Unsurprisingly, Neil Munro at Breitbart applauded Trump's decision by characterizing immigrants, en masse, as parasites.
"Four million Americans turn 18 each year and begin looking for good jobs in the free market," Munro writes. "But the federal government inflates the supply of new labor by annually accepting more than 1 million new legal immigrants, by providing work-permits to roughly 3 million resident foreigners, and by doing little to block the employment of roughly 8 million illegal immigrants."
Drury begged to differ, saying, “Construction’s at full employment. There are not people sitting at home waiting to take the jobs that these folks are doing. We work hard every day trying to get more people into our industry.”
He added that these potential deportations mean that "El Salvador will get a better prepared work force arriving at their doors," since most of these people have been building up work experience in the U.S. for years. These workers may well displace less experienced workers in El Salvador, he said, who may come to the U.S. looking for work, likely as undocumented immigrants.
Attempts to make this debate about economics are best understood as a cover story for a racist agenda. As Matt Yglesias explained at Vox in April, "there is a fairly firm consensus that immigration raises incomes on average for native-born workers" and that inviting immigrants is an effective "strategy for national growth and national greatness."

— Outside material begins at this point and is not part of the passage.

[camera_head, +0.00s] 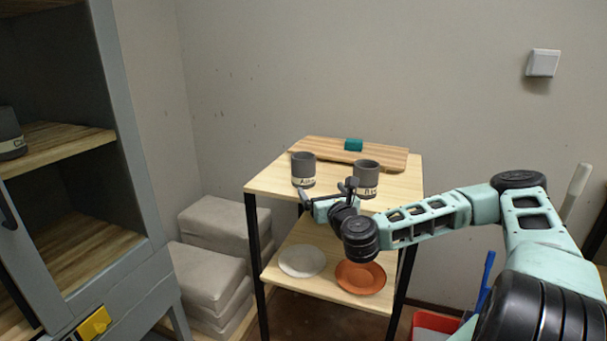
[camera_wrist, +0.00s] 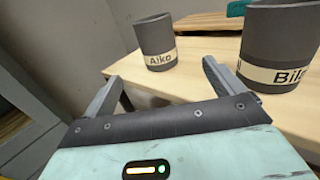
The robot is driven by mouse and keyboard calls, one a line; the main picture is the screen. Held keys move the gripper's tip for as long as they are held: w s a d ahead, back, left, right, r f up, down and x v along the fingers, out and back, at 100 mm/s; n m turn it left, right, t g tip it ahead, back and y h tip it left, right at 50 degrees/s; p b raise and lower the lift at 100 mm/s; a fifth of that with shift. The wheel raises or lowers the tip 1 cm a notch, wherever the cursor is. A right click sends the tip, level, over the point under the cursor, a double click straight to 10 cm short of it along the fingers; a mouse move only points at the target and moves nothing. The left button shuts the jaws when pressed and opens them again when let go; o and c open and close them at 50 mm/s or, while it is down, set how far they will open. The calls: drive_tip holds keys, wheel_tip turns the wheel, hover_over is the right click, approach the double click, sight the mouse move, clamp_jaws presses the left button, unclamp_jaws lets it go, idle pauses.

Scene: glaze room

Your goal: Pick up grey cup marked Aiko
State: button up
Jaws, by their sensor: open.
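The grey cup marked Aiko (camera_head: 303,168) stands upright on the left part of the small table's top (camera_head: 268,184). In the wrist view the Aiko cup (camera_wrist: 156,42) stands ahead of my gripper, with its label facing me. A second grey cup (camera_head: 366,179) stands to its right; in the wrist view its label starts "Bil" (camera_wrist: 280,50) and is cut off by the frame edge. My gripper (camera_wrist: 162,82) is open and empty, its two fingers pointing toward the Aiko cup but apart from it. In the head view my gripper (camera_head: 325,200) is at the table's front edge.
A wooden board (camera_head: 385,157) with a teal block (camera_head: 353,145) lies behind the cups. The lower shelf holds a pale plate (camera_head: 302,261) and an orange plate (camera_head: 360,278). A grey cabinet (camera_head: 135,200) stands left; stacked grey blocks (camera_head: 208,278) sit beside the table.

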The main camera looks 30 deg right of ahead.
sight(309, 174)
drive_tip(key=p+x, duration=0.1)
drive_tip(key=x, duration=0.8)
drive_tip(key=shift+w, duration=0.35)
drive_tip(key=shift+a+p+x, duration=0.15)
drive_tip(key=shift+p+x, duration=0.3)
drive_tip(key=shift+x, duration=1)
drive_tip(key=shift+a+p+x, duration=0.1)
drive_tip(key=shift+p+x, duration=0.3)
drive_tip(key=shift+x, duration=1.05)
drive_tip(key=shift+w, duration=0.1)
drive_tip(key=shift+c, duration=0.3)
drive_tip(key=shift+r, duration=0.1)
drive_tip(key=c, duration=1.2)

Trump and his supporters are clearly motivated by an urge toward ethnic cleansing, whether or not they clearly see it that way, and their economic arguments should be understood as a form of rationalization. The comment section at Breitbart News, full of racial slurs about "anchor babies" and "criminal invaders," and claims that liberals want the United States to be a "Third World spillway," make that clear enough. This is why it's foolish for any liberal to hope the MAGA-hat crowd will turn on Trump after realizing he has broken his promises on taxes, jobs and health care. Mostly they voted for him so he would stick it to people of color, and that is one promise Trump has kept.